Reseña del editor:
This novel tells the story of the re-entry of a Peace Corps Volunteer, who has served in Tanzania, returning to the United States in the middle of the Sixties, an entirely different country than the one he left. How does he cope, what choices are there to make, whose side is he on (if any)? The story is about finding one's footing in a rapidly changing world, in a rapidly changing body and relationships (or not) with women. The setting is in a college town, a basement rent-free, with plenty of beer and college girls. Meanwhile the narrator's mind goes back to the radically different culture and values of Africa, the assumptions before going, and the political tensions rising in even the simplest actions.
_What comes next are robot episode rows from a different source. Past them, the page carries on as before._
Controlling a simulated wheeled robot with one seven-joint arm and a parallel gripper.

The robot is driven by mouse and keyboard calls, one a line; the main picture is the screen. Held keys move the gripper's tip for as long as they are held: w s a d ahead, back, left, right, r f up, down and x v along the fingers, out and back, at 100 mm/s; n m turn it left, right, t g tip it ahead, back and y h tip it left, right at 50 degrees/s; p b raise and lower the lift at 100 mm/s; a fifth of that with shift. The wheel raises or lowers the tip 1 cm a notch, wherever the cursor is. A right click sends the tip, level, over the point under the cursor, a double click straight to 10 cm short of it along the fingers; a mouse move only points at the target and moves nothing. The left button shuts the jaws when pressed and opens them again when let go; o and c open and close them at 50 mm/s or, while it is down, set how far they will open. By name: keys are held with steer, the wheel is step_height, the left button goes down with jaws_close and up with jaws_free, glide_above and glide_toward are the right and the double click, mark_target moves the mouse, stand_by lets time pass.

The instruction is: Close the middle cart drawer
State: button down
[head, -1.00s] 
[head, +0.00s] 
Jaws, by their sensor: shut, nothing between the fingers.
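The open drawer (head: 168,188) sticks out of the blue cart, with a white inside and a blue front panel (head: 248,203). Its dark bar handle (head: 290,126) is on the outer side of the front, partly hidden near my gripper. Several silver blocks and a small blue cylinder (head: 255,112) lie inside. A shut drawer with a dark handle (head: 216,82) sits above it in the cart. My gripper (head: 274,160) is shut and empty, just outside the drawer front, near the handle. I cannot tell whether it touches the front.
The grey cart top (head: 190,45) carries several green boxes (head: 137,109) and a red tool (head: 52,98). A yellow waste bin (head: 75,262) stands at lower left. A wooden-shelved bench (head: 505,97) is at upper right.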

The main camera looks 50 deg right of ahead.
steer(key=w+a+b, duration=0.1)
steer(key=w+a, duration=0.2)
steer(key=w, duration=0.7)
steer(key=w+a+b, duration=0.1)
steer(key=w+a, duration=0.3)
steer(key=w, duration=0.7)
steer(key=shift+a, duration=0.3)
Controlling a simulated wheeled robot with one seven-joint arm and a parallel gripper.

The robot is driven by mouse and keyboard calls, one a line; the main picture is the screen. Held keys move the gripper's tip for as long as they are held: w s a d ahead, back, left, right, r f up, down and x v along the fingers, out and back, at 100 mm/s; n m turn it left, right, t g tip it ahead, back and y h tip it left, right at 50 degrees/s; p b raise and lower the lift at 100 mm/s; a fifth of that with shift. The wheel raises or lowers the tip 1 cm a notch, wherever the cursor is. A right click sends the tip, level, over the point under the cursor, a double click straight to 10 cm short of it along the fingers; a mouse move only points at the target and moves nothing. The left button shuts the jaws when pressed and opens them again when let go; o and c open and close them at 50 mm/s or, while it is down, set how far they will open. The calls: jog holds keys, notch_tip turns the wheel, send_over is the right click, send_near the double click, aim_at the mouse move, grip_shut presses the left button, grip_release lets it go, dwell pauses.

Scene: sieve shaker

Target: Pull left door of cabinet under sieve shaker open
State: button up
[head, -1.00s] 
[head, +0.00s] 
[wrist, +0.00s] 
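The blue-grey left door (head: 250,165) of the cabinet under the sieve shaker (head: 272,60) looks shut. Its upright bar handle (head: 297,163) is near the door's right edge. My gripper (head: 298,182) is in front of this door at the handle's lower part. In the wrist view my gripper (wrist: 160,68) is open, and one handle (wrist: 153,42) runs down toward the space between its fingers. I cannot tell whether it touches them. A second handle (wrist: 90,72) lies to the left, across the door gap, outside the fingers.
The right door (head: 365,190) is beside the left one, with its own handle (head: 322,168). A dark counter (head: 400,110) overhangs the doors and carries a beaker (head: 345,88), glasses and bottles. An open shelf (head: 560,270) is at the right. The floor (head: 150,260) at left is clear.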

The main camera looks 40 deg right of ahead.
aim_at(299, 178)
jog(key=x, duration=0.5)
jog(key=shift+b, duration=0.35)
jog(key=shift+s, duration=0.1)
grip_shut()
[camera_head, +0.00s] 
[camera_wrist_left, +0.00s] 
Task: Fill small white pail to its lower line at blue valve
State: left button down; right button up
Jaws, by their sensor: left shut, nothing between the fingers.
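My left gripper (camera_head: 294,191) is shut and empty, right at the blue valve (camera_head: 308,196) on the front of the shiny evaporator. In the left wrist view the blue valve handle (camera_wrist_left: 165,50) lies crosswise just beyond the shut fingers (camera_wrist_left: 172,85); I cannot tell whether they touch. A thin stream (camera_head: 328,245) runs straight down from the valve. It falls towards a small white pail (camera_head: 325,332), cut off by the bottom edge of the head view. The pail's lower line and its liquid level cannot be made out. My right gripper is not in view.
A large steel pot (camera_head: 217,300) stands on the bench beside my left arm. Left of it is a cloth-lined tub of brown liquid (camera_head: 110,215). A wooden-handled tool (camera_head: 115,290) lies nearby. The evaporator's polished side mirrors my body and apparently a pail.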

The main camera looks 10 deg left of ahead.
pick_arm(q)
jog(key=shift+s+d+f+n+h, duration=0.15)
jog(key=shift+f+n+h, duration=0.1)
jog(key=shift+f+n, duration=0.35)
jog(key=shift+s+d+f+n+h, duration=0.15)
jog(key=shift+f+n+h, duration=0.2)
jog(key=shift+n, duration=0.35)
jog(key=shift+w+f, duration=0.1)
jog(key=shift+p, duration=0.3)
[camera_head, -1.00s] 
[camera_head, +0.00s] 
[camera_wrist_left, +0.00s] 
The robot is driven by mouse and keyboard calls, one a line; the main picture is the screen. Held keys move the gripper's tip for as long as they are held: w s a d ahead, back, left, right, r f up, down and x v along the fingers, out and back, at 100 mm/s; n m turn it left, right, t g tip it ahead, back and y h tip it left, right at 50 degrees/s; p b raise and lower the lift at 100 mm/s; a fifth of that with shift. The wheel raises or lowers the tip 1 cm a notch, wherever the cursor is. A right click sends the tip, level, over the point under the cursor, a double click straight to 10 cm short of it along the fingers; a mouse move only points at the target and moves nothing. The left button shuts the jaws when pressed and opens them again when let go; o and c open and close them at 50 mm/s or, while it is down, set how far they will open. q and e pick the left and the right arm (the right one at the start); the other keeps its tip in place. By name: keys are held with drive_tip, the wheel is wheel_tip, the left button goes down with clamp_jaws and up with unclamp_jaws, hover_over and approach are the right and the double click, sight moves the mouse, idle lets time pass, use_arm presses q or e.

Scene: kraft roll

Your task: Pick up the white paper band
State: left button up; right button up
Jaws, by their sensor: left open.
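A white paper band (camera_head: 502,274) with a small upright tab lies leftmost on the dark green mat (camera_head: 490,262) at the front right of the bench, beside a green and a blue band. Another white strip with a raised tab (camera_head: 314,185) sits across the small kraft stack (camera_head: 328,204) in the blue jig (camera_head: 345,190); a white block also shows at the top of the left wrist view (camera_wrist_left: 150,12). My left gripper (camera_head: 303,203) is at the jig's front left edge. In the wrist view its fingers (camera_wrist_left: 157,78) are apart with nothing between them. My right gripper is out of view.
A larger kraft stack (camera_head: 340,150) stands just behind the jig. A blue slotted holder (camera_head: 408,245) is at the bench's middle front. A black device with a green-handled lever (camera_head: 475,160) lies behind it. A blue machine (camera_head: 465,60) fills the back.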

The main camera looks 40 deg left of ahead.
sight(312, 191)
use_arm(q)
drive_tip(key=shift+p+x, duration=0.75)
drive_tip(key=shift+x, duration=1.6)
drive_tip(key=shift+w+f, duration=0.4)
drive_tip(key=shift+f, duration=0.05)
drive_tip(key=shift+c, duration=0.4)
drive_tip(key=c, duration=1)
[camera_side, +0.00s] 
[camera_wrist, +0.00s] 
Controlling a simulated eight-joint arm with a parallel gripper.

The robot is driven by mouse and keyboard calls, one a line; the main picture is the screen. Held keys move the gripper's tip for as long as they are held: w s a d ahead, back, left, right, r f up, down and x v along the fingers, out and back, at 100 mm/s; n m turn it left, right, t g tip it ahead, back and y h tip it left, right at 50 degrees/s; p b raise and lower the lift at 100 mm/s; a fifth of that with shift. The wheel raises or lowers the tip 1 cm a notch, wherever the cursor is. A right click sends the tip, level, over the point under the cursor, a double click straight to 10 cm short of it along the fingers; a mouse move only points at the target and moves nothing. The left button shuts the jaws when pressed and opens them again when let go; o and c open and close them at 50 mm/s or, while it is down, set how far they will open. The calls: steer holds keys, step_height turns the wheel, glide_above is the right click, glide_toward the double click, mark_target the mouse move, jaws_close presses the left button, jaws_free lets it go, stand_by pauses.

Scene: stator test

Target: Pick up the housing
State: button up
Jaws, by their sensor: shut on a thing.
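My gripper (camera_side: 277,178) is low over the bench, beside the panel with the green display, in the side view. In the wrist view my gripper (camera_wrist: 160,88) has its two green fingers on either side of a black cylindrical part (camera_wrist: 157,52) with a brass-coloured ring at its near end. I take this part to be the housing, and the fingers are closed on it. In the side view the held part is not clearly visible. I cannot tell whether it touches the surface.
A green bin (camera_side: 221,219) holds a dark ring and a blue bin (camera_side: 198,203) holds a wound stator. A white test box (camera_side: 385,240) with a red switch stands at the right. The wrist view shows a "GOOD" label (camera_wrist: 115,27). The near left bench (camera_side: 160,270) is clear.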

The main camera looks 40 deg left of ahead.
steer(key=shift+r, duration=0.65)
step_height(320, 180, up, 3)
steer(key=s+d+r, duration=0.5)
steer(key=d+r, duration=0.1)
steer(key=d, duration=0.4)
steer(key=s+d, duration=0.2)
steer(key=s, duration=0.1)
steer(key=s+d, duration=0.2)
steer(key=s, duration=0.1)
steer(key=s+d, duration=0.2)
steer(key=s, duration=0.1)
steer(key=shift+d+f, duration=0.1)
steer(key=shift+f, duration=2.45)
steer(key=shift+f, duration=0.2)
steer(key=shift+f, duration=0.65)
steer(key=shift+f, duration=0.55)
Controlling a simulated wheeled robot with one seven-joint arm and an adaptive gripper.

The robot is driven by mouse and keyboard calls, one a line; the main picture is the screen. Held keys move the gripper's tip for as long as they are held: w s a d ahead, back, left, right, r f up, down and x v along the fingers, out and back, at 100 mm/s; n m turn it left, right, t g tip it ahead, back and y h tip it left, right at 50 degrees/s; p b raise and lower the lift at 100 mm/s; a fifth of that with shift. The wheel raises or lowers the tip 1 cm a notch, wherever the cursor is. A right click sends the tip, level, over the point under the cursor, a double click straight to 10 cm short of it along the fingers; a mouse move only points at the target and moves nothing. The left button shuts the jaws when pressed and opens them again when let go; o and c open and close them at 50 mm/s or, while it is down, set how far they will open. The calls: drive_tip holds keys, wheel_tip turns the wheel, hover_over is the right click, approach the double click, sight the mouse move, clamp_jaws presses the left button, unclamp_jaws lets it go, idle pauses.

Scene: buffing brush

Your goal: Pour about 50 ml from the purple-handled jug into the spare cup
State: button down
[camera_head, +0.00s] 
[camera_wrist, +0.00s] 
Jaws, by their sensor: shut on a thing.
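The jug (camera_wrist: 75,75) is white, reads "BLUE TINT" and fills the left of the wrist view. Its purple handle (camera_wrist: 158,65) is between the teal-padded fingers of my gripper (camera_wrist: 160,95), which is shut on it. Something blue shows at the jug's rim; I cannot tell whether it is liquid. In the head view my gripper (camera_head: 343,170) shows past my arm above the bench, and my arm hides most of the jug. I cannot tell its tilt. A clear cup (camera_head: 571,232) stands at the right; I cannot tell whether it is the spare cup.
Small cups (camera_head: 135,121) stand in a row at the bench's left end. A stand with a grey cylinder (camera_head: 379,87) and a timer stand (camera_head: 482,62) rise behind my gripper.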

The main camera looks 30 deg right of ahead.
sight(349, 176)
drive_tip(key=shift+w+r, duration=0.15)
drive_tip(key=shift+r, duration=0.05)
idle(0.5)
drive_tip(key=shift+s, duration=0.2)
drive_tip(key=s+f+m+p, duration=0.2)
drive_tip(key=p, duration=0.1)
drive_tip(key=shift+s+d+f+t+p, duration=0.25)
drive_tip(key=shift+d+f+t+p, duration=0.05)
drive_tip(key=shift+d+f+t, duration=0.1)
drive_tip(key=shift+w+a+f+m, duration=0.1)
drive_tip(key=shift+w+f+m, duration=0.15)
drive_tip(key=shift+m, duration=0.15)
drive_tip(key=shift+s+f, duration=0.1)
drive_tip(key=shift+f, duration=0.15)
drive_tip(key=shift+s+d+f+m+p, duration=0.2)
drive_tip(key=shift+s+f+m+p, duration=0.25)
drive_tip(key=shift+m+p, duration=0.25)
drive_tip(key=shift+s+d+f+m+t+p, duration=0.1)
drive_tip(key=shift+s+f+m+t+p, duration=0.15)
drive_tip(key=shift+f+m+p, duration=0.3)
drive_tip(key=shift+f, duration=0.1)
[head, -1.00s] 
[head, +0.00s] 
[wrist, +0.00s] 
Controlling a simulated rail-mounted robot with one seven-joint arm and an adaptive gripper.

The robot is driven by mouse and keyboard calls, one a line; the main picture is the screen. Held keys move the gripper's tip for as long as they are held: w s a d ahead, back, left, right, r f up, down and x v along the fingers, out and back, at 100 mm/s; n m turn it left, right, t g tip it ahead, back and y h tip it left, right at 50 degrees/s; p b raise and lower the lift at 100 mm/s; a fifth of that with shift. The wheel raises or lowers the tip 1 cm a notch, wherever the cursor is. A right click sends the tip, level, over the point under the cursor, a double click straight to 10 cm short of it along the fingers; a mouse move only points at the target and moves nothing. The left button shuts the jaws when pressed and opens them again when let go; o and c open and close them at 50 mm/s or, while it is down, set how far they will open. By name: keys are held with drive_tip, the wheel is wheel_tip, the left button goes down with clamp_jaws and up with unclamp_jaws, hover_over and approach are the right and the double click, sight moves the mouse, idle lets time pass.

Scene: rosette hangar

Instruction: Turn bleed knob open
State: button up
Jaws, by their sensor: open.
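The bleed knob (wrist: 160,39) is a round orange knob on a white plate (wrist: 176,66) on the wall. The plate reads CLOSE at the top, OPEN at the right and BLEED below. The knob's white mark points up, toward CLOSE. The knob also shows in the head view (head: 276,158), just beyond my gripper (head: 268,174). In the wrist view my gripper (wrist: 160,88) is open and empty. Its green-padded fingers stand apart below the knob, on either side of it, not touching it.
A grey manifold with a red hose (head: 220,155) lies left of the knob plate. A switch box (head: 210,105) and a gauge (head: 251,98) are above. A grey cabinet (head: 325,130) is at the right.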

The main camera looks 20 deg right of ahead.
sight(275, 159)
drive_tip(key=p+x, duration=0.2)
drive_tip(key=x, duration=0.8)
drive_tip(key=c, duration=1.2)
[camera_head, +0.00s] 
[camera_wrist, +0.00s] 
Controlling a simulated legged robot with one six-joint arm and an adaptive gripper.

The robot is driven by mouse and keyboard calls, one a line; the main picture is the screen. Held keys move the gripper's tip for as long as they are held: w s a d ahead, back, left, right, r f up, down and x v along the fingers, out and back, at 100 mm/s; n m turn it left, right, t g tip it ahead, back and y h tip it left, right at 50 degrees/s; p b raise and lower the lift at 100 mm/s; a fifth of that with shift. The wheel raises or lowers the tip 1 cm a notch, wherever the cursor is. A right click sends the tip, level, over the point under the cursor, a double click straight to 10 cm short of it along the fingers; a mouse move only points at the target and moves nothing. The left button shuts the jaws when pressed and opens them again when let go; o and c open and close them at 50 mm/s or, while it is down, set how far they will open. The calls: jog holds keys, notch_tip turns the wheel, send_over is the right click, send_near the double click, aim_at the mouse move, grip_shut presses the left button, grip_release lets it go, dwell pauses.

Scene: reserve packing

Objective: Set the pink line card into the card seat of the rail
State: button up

The story is illustrated by the author, with scenes and people, to give a sense of place to the episodes. Though the novel is based on reality, part of the story is that reality itself was coming undone, in flux. The theme is, if anything, coping — coping with possibilities, exigencies, sexuality, in a time when it seemed that all options were on the table. The future was to be written in personal lives. One might call it a "coming of age of a late bloomer." Or "a piece of recent history from the underbelly of society." A sci-fi novel by the same author, The Martian Testament, explores the settlement, and unsettling conditions, on Mars twenty years or so from now. The book is at www.createspace.com/4300682.
Biografía del autor:
Sasha Newborn relied on his personal experience for this tale of culture shock, coming back to the United States having missed the advent of the Freedom Riders, Bob Dylan, the Beatles, the gathering movement against the Vietnam War. The protagonist had a lot of catching up to do. The Peace Corps experience was invaluable for testing one's ideas about the world; it would prove to be a harder task to integrate lessons learned abroad into the tumult of the Sixties in the States. Since the novel, Newborn has gone on to continue in publishing and book making, as a text designer for Black Sparrow Press, as half of a poetry press, Mudborn Press with Judyl Mudfoot, and then solo as Bandanna Books, creating and editing classic texts for college, now nearly 40 years in the business, and, again, coping with changes (mainly digital) within the industry. Writing has become editing, editing edged into publishing.